The numbers aren’t pretty: On average, an American military veteran commits suicide every 65 minutes, which totals 22 per day, according to a study released earlier this year by the Department of Veterans Affairs.
The Department of Defense is trying to reduce that rate and help returning veterans readjust to civilian life.
Upon returning from Iraq and Afghanistan, soldiers in the Army Reserve and National Guard are now required to attend three weekend events – called Yellow Ribbon Weekends – held 30, 60 and 90 days after returning from deployment. They go to wellness classes and meet recruiters from businesses and schools.
From Friday to Sunday, the Niagara Falls Conference and Event Center played host to a Yellow Ribbon Weekend.
It wasn’t easy to tell that it was a military event. None of the soldiers were in uniform, and the military officers who organized and ran the event weren’t in camouflage, but in collared purple shirts – all part of their effort to create a relaxed atmosphere for soldiers.
“This is one of the most rewarding things that I’ve done,” Staff Sgt. Richard Gentile said of the 99th Regional Support Command, which hosted the event over the weekend and is headquartered in Fort Dix, N.J. “Because me – as the father of three kids, one that’s in the military; my son is a specialist in the Reserves – I see how important this is.”
Returning soldiers brought their families – day care services were even provided – and could learn about everything from starting a new business and writing résumés to preventing suicide. They came from military units across 13 states, from Virginia north through Maine.
Sgt. Cassandra Landrum, of Queens, has been a paralegal in the Army Reserve for nearly seven years. She returned from a year in Bagram, Afghanistan, just before Thanksgiving, and she described the process of becoming a “regular person again” as a “culture shock.”
“How do you deal with your friends? How do you deal with your parents? How do you deal with your family? How do you deal with your job? And they offer a lot of assistance in helping you understand what you’re going through,” Landrum said of the Yellow Ribbon program.
Landrum is now in her first semester as an undergraduate at Columbia University, which she’s paying for with help from the Post-9/11 Veterans Educational Assistance Act of 2008, commonly referred to as the “new GI Bill.” Landrum one day wants to attend law school, and she said the Yellow Ribbon program has helped her navigate through the post-deployment confusion. And she’s enjoying Niagara Falls, too.

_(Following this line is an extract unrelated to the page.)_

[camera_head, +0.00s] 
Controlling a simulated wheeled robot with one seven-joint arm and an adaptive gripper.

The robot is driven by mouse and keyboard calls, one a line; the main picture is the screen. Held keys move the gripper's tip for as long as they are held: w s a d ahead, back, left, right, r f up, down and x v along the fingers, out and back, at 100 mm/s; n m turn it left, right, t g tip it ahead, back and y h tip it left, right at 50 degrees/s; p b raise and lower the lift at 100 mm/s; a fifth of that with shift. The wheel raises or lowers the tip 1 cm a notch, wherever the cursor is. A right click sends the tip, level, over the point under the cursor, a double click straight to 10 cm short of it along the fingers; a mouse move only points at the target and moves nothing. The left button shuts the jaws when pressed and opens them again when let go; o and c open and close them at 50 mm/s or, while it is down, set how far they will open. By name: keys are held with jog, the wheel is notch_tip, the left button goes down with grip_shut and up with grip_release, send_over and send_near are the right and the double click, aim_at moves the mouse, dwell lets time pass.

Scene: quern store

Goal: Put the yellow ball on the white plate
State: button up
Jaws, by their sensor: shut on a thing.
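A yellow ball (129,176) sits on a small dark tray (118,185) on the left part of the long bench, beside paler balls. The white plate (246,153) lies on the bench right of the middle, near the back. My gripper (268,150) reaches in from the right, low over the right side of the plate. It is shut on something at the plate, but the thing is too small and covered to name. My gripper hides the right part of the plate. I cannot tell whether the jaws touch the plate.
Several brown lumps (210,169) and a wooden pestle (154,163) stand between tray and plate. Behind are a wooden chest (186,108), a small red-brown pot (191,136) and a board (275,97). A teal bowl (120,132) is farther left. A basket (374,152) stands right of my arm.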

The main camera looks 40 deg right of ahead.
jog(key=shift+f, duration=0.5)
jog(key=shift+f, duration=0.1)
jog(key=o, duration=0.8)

“You get to go and walk to the falls,” Landrum said of the downtime walk at the end of each day. “It’s not like being in Orlando and there’s only Disney and all these superexpensive things to do. This is a really nice walking town. And especially us, being from New York, we’re walkers.”
Throughout the weekend, Gentile and Maj. John Weaver teach courses in “resiliency.” Weaver talks with the soldiers about “avoiding thinking traps” by looking at situations from multiple angles and “detecting icebergs,” or identifying underlying beliefs that cause veterans to act negatively.
“ ‘Resiliency’ seems to be the new – I hate to say ‘buzzword’ – in the military, with the increasing suicide rate,” Weaver said.
If veterans are feeling depressed, there are resources available, said Staff Sgt. Jeff Campbell. “It’s all right to talk about things and not hold it in and go through problems,” Campbell said. “There are people around.”
Readjustment, however, is not only about the right frame of mind, organizers said – it’s also about finding a job or seeking an education. Representatives of schools, including Columbia Southern University and DeVry University, and companies such as investment bank Merrill Lynch and trucking giant Schneider National were on hand to recruit veterans.
Chuck Ceccacci, who trains Schneider drivers and used to drive for the company himself, said Schneider helped him establish a new life after he got out of the Marine Corps in 1997.
He stood Saturday next to one of the company’s six “Ride of Pride” trucks, which have been issued once a year by manufacturer Freightliner since 2002 and are decorated with military tributes. Only veterans, who compose about a fourth of Schneider’s fleet, can drive them, Ceccacci said.
When he trains new drivers, Ceccacci said, his best students are military veterans because they are disciplined problem-solvers and leaders.
“There are good civilians, too,” Ceccacci said. “Not knocking civilians, but the military guys that I’ve experienced in teaching classes are always the ones who excel.”